On the morning of Sept. 5, 1939, Alan’s father, Stefan Golston, didn’t wake up thinking he would be fleeing his home in Warsaw. German soldiers had crossed the Polish border on Sept. 1, but he had no plans to leave the city. Stefan grew up during the Great War and saw German troops march through the streets of Warsaw. He remembered the Germans mostly leaving people alone and had no reason to suppose this time would be different. If he’d known that the Nazis were bent on wiping all Jews, including him, out of existence, he might have made other plans. All that was as yet unknown to Stefan.

So on Sept. 5, he said goodbye to his family and went as usual to the plant where he was an engineer. Around noon, the German bombardment of Warsaw began. When a German plane crashed nearby, the plant director shut down operations and most workers went home, their faces grim. Stefan, the director, and a few others decided to remain in the plant that night. Together they listened to radio news of German soldiers breaking through Polish defenses and marching toward Warsaw. The broadcaster implored all able-bodied men to leave the city immediately because the Polish Army needed them. To heed the call to arms wasn’t an easy choice to make, but after phone calls with his family, Stefan decided to leave Warsaw to serve his country. As he fled in the director’s car in the wee hours of Sept. 6, 1939, he left behind his family and friends, most of whom did not survive.

The Polish army Stefan meant to join never materialized. He chased rumors of them, but the soldiers fled or deserted under the threat of the German army. Not long after leaving Warsaw, Stefan and his companions had to abandon the car and trek across Poland on foot. War engulfed the countryside and Stefan had to avoid both the Soviet and German armies. On Jan. 1, 1940, Stefan finally crossed the Polish border into what was then independent Lithuania. The city of Vilnius became his temporary home.

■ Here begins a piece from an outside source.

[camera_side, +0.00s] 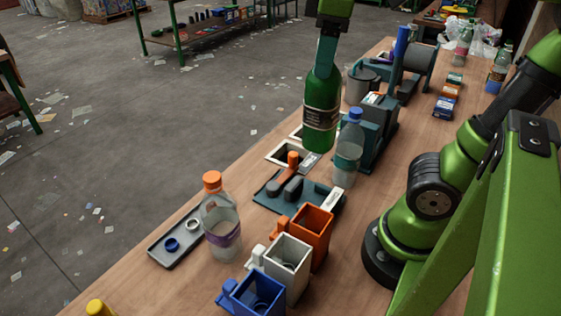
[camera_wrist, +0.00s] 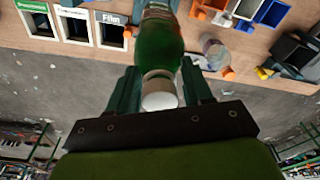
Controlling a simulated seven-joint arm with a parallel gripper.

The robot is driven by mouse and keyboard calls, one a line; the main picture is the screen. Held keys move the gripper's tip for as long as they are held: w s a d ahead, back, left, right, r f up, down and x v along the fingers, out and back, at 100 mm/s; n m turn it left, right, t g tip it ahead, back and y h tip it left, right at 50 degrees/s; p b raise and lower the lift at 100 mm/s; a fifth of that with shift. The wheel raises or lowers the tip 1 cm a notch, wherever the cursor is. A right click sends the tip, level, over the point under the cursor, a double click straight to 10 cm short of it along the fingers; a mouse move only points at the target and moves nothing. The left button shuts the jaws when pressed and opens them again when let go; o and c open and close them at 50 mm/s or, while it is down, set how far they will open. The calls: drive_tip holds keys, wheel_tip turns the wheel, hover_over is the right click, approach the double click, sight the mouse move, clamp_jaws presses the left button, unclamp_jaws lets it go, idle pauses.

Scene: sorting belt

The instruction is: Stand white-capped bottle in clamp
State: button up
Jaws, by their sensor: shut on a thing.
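My gripper (camera_side: 327,52) is shut on the neck of a green bottle (camera_side: 321,108), which hangs upright above the bench with its base down. In the wrist view the bottle's white cap (camera_wrist: 159,94) sits between the fingers of my gripper (camera_wrist: 162,80), and the green body (camera_wrist: 158,45) extends beyond them. In the side view, a low teal fixture with an orange-tipped lever (camera_side: 293,160) looks like the clamp; it lies on the bench below and left of the bottle. No bottle stands in it.
A blue-capped bottle (camera_side: 348,148) stands close right of the held bottle, beside a teal machine (camera_side: 378,128). An orange-capped bottle (camera_side: 219,220) stands at the front by a grey tray (camera_side: 182,249). Orange (camera_side: 310,232), white (camera_side: 288,262) and blue (camera_side: 262,292) bins line the bench.

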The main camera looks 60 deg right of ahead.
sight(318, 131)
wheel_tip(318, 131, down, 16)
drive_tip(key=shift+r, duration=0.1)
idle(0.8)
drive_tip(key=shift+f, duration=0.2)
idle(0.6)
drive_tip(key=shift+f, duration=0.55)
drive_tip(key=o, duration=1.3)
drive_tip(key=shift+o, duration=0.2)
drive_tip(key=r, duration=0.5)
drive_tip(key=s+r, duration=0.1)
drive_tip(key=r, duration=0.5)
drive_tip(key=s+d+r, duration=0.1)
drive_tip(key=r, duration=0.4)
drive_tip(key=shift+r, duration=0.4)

For a time, life for Stefan normalized in Vilnius. He worked as an engineer and participated in Jewish social clubs founded by other Polish refugees. In addition to providing Stefan with a surrogate family, the clubs were places to exchange and discuss precious information. The members of Stefan’s social clubs fretted over the increasingly murky situation in Warsaw. When the USSR incorporated Lithuania on Aug. 3, 1940, Stefan’s fate looked bleak.

The threat of Germany grew greater every day and Stefan and many others searched desperately for a way out. Traveling anywhere in the USSR required a visa and a destination that was accepting refugees. The Dutch consul in Lithuania was allowing refugees to cite their destination as the island of Curaçao, a Dutch colony in the Caribbean, but he needed a visa. Stefan lacked the time and large sums of money a visa required, but he had to escape.

Departure: Lithuania—stop over: Japan—arrival: Seattle and Group Health

Stefan Golston’s salvation came from an unlikely corner. In 1939, a man named Chiune Sugihara became the Japanese vice-consul in Kaunas, Lithuania. When the Soviet threat loomed stronger during the summer of 1940, Sugihara saw thousands of Lithuanians and refugee Jews trying to acquire a visa through official channels. He saw the danger the Jews faced from both the Soviet Union and Nazi Germany. So Sugihara decided to circumvent the hierarchy of the Japanese consulate and help Jewish refugees in the only way he could, by issuing visas.

In the short period of July 18 to Aug. 28, 1940, working 20 hours a day, Chiune Sugihara handwrote transit visas that helped 6,000 people. With these visas, people could travel across the USSR on the Trans-Siberian Railway, sail for Japan, and then make their way to Curaçao, Canada, or elsewhere. The Japanese consulate in Kaunas closed in early September 1940 and even as Sugihara’s train was pulling out of the station, he continued to sign transit visas. Stefan Golston obtained one of those visas. With time and effort, he gathered the money for a train ticket, and finally sailed to Japan in April 1941. He was one of the last to make it out; in June 1941, the Nazis attacked the Soviet Union and occupied Lithuania within hours. Some of Stefan’s friends who remained became part of the Vilnius ghetto uprising, and all became victims of the Holocaust.

Stefan eventually found his way to Canada and married Lydia, another “Sugihara survivor.” In 1959, an engineering position at Boeing brought Stefan and Lydia to Seattle. As in Vilnius, the Golstons found a surrogate family in social clubs for Jewish refugees and immigrants. It was at a club gathering that they met Hilde Birnbaum. Anyone familiar with Group Health and its history knows the dynamo that was Hilde Birnbaum. With her usual persuasiveness, she convinced Stefan and Lydia to join Group Health and they remained devoted members until their deaths. Their son Alan grew up to be a Group Health cardiologist and his wife is a retired Group Health nurse.

All journeys lead somewhere and when Stefan left Warsaw in 1939, he could not have predicted where his would end. War took his family and home from him. But Stefan found a new family and home in Seattle and with Group Health.